Direction: Write out only the span of lines that begins at the line with "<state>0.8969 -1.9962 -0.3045" and ends at the line with "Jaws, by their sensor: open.". Keep both end lines, word for word.

###

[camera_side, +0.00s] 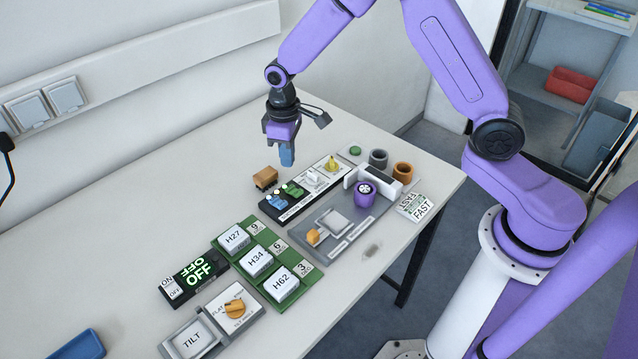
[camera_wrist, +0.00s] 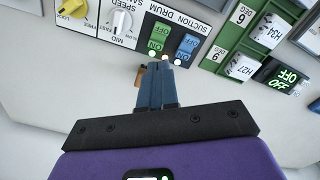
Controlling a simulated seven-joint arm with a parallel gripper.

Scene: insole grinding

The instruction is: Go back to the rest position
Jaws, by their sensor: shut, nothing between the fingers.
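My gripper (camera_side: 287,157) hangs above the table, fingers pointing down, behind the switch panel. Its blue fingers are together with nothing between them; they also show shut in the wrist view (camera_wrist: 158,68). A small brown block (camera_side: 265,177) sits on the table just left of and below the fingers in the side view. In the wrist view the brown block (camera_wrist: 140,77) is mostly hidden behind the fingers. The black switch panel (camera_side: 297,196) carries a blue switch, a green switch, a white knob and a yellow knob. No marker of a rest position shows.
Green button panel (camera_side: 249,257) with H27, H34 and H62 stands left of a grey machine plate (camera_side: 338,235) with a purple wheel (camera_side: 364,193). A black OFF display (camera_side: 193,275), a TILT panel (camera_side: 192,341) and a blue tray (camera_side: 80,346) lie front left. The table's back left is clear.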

###

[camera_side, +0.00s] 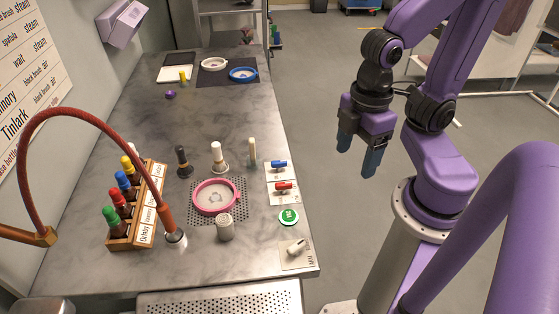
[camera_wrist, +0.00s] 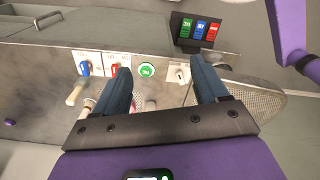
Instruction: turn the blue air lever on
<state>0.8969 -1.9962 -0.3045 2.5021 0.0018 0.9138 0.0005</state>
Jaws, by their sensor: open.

###

Exercise solution:
<state>0.8969 -1.9962 -0.3045 2.5021 0.0018 0.9138 0.0005</state>
Jaws, by their sensor: open.

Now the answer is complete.